Yes, I'm being facetious. A little.
On a more serious note, it's nearly always the case that undercover CIA ops are not allowed to tell those closest to them that they are working undercover. Over the years I have made acquaintance with a couple of NSA types, neither of which had ever told their spouses even the slightest detail about their jobs and wouldn't tell me a thing even after I'd known them for a while, and they were at least able to disclose that they worked for No Such Agency. If Plame was really working undercover as some kind of energy specialist, and she told her suitor(s) about it, she was in fact a security risk. Which is why when this story shakes out, I suspect we'll find out that her CIA career was less clandestine than we've been led to believe thus far.
Either way, it's pretty much over. If there was a leaker, and six reporters know the truth on this but are hiding behind some kind of journalist's privilege to put the country through hell when they could stop it with a word, that leaker has outed her. And she was apparently all too willing to out herself.

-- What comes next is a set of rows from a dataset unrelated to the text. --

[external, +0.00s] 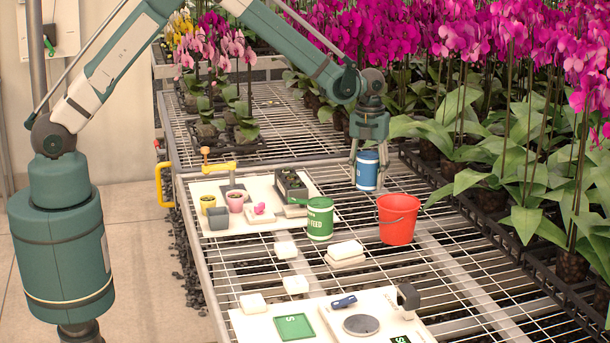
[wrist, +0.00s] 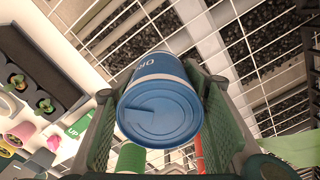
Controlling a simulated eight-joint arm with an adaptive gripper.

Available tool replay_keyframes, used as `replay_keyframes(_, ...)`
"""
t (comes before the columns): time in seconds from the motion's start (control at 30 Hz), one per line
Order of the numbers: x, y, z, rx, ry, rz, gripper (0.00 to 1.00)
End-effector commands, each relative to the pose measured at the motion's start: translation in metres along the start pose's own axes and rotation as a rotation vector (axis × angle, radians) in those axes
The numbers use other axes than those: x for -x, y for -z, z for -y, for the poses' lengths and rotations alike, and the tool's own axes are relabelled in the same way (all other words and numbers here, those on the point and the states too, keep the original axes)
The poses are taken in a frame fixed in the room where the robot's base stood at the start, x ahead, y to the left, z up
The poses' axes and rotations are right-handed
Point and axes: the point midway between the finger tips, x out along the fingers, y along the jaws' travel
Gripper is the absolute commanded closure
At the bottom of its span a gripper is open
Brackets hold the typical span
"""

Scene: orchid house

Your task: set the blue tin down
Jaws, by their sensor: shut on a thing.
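The blue tin (external: 367,170) has a white band and hangs upright in my gripper (external: 368,160), above the wire bench behind the red bucket. In the wrist view the blue tin (wrist: 160,105) fills the space between the two green fingers of my gripper (wrist: 165,100), with its lid toward the camera. The fingers are shut on its sides. The tin appears to be held clear of the bench mesh; the exact gap under it I cannot tell.
A red bucket (external: 398,219) and a green tin (external: 319,218) stand in front of the blue tin. A white board (external: 222,187) with small pots lies to the left. Dense magenta orchids (external: 480,50) crowd the right. Bare mesh (external: 270,115) lies behind.

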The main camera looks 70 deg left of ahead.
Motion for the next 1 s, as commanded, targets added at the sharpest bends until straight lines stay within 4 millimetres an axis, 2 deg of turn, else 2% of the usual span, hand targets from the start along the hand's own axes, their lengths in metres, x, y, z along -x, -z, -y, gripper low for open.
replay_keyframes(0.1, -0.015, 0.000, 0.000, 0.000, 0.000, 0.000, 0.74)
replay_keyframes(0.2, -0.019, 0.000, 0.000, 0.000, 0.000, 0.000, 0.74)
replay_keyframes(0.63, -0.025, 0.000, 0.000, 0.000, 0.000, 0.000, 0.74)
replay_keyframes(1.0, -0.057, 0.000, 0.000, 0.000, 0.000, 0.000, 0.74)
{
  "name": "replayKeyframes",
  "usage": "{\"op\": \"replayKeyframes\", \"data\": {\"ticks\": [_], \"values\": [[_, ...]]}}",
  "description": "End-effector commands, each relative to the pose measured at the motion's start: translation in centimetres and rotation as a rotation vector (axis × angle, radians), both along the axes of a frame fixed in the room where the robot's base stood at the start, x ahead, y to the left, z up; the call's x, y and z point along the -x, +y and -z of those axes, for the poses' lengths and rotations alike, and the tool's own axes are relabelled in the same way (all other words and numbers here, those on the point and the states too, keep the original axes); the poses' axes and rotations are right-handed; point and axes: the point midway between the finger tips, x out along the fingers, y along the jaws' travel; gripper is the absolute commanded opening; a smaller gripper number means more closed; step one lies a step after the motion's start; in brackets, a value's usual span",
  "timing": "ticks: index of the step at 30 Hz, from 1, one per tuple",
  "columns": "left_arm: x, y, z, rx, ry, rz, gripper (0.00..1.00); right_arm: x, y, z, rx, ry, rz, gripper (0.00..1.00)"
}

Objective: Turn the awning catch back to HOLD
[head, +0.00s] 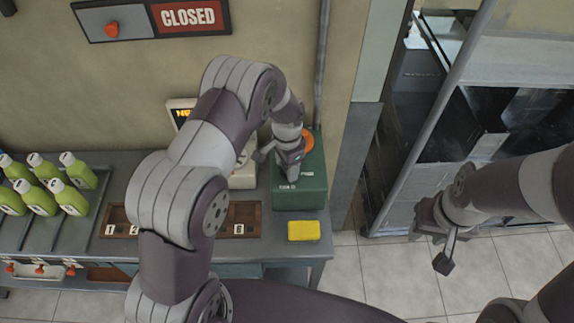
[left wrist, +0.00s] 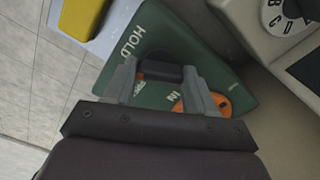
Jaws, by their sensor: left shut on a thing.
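The awning catch is on a green box (head: 300,192) at the right end of the counter. The box also fills the middle of the left wrist view (left wrist: 205,50), with the word HOLD on it near the top. My left gripper (head: 287,172) reaches down onto the box. In the left wrist view its two fingers are shut on a black catch handle (left wrist: 160,72). An orange ring (left wrist: 215,104) lies by the right finger, with a partly hidden label beside it. My right gripper (head: 432,248) is open and empty over the floor at right.
A yellow block (head: 303,230) lies at the counter's front edge. Green bottles (head: 40,200) stand at left. A dial device (left wrist: 285,18) is beside the box. A CLOSED sign (head: 190,17) hangs on the wall. A metal-framed glass unit (head: 440,120) stands at right.

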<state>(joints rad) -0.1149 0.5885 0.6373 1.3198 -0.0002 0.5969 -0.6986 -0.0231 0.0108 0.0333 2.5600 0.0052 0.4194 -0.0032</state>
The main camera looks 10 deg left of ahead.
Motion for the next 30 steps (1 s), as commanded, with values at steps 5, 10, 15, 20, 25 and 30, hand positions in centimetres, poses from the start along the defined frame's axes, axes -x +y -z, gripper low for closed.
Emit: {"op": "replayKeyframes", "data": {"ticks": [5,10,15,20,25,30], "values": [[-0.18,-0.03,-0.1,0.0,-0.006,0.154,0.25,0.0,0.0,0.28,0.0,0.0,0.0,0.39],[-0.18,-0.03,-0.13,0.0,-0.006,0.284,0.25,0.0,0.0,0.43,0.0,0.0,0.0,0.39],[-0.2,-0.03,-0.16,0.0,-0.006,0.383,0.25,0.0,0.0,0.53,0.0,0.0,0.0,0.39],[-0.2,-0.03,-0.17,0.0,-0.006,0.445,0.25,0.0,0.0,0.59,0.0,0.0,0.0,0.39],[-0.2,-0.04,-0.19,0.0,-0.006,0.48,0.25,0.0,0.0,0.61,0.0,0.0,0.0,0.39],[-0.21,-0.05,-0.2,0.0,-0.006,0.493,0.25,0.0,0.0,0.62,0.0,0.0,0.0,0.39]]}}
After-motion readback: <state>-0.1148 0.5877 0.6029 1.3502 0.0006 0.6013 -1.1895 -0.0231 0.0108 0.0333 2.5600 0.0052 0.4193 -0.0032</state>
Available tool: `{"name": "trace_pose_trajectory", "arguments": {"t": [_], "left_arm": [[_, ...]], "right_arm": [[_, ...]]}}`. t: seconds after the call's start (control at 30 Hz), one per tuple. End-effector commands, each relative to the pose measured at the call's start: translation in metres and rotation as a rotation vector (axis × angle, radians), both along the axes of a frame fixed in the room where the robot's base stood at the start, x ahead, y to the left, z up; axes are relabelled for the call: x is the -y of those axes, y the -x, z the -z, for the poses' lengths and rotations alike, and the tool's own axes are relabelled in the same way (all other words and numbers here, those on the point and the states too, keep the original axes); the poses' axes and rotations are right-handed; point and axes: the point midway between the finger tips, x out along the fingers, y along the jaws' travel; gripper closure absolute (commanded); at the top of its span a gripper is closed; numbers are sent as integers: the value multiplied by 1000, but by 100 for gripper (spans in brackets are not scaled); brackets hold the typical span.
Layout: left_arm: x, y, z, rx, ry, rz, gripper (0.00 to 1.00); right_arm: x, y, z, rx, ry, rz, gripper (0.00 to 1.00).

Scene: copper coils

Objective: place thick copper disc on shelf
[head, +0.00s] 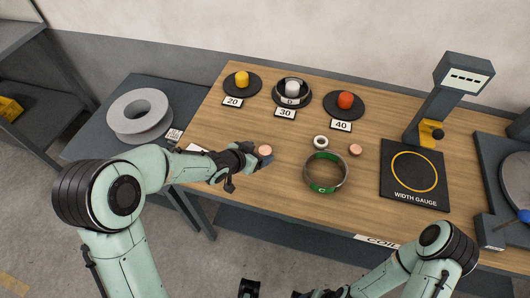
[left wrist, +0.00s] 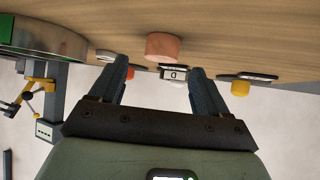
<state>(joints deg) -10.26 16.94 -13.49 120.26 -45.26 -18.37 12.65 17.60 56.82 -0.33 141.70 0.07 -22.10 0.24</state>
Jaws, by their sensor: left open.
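A copper disc (head: 265,150) lies on the wooden table near its left front part, right at the tips of my left gripper (head: 247,160). In the left wrist view the disc (left wrist: 163,46) looks thick and pinkish and sits just beyond the gap between the fingers of my left gripper (left wrist: 160,75). That gripper is open, with nothing visibly clamped. A second copper disc (head: 356,149) lies farther right on the table. My right arm comes in at the bottom right; its gripper is mostly cut off by the lower edge, so its jaws cannot be judged.
A green ring marked C (head: 325,186) and a small white ring (head: 321,142) lie right of my left gripper. Round pads (head: 228,85) with coloured pegs stand behind. A width gauge (head: 414,190) stands right. A dark shelf unit (head: 40,125) is at far left, beyond a side table (head: 88,140).

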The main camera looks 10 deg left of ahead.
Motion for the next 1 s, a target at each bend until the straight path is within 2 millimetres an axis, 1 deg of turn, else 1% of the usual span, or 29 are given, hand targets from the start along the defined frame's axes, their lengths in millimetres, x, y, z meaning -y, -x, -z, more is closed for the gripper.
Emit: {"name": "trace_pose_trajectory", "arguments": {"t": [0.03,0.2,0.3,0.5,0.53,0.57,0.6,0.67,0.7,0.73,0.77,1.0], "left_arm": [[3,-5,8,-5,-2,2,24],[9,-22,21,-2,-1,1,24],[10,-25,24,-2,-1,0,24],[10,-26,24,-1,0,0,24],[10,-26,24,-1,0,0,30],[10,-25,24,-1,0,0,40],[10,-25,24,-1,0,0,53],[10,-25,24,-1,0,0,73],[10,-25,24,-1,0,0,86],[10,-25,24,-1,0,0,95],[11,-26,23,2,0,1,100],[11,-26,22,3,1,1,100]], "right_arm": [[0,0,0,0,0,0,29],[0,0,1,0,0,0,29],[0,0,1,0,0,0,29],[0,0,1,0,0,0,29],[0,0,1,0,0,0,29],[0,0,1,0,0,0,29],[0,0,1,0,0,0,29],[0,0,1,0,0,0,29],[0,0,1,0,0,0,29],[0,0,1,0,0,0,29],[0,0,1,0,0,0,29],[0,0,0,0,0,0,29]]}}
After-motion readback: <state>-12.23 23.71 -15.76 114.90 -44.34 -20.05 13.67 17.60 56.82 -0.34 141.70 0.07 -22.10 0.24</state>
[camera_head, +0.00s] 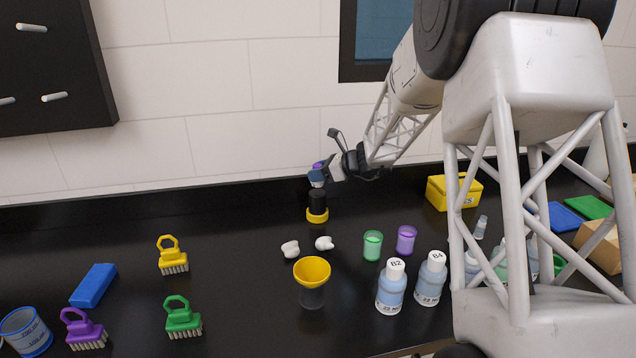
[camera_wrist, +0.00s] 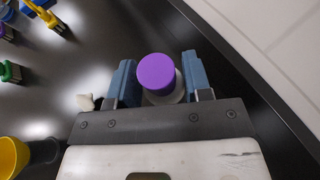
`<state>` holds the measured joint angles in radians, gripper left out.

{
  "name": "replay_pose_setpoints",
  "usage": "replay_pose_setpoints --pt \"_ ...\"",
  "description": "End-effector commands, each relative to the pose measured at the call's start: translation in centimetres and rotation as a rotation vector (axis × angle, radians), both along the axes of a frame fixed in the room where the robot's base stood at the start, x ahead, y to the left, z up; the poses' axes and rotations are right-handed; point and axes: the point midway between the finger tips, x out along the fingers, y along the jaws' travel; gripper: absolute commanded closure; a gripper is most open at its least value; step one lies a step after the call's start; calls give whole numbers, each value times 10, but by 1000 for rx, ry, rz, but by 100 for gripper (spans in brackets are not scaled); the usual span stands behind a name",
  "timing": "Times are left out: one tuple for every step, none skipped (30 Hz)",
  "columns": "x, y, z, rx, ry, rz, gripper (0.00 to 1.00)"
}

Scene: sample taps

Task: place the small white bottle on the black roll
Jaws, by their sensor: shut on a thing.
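My gripper (camera_head: 317,178) is shut on a small white bottle with a purple cap (camera_head: 318,166). In the wrist view the bottle's white body (camera_wrist: 178,96) shows below its round purple cap, between the two blue fingers. The fingers hide most of the bottle in the head view. The black roll (camera_head: 317,199) stands upright on a yellow ring (camera_head: 317,216) near the back wall. The bottle is held directly above the roll in the head view; I cannot tell whether they touch. The roll is hidden in the wrist view.
In front stand a yellow funnel (camera_head: 312,271), two white lumps (camera_head: 290,249), a green cup (camera_head: 372,246), a purple cup (camera_head: 406,239) and bottles B2 (camera_head: 390,290) and B4 (camera_head: 431,280). A yellow box (camera_head: 453,193) is to the right.

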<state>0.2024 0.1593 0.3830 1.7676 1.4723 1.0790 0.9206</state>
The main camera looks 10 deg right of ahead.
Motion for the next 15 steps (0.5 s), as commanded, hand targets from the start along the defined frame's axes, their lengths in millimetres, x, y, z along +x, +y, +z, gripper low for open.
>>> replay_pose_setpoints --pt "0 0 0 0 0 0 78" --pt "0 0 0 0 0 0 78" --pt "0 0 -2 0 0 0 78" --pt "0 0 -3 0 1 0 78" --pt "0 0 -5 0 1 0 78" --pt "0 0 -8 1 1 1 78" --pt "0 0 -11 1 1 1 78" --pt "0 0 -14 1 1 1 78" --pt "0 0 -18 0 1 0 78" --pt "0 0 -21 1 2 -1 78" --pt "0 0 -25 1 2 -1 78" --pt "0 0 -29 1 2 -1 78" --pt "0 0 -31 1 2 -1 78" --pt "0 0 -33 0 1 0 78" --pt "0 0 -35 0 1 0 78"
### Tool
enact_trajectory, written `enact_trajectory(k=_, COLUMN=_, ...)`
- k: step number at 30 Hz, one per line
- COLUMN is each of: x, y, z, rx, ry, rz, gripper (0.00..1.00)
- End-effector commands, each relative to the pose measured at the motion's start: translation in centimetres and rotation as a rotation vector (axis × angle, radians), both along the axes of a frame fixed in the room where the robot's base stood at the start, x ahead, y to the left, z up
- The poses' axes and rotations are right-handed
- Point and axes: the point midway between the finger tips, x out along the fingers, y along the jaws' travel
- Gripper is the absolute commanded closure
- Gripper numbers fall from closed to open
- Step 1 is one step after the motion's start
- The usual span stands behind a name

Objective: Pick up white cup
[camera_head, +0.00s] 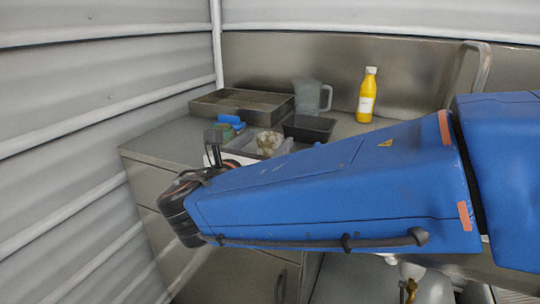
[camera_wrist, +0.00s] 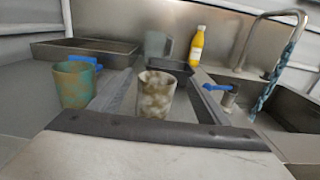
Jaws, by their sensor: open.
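The white cup (camera_wrist: 156,95), off-white with brownish mottling, stands upright in the middle of the wrist view. It also shows in the head view (camera_head: 268,143), partly behind my blue arm. My gripper (camera_wrist: 164,80) is open, with one grey finger on each side of the cup. The fingers look apart from the cup's sides, though exact contact is hard to tell. The cup's lower part is hidden behind the dark edge of my gripper's body.
A green-brown cup (camera_wrist: 75,85) stands just left of my left finger. Behind are a metal tray (camera_wrist: 60,48), a dark tray (camera_head: 309,128), a clear jug (camera_head: 308,97) and a yellow bottle (camera_head: 367,95). A tap (camera_wrist: 262,40) and sink are at right.

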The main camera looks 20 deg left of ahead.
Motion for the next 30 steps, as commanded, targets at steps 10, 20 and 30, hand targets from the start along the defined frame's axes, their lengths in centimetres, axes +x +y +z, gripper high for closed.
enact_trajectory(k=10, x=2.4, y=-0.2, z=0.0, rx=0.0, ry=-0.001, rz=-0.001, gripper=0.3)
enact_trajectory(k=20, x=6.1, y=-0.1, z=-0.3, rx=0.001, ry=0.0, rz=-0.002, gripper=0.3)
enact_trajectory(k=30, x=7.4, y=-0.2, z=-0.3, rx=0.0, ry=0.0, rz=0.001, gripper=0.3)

On the other hand, no one has published a picture of her to date. At least not that I've seen. And it's a fair bet that if she was working undercover, she probably wasn't using her real name. So it's entirely possible that some semblance of her cover might be intact.
UPDATE: Well, was she really an undercover op or not? Joe Wilson--and the CIA for that matter--won't answer. But while Ms. Plame "would rather cut of her right arm" than talk to the press Gumshoe Joe keeps insisting that a crime was committed, heads should roll, Karl Rove is Beelezbub, etc.
I get more skeptical of this story every day. It may turn out that there was no leak, that Wilson himself is the one who tried to get his wife's status into stories to bolster his own credibility, and the White House made things worse by calling the "leaker" a lawbreaker.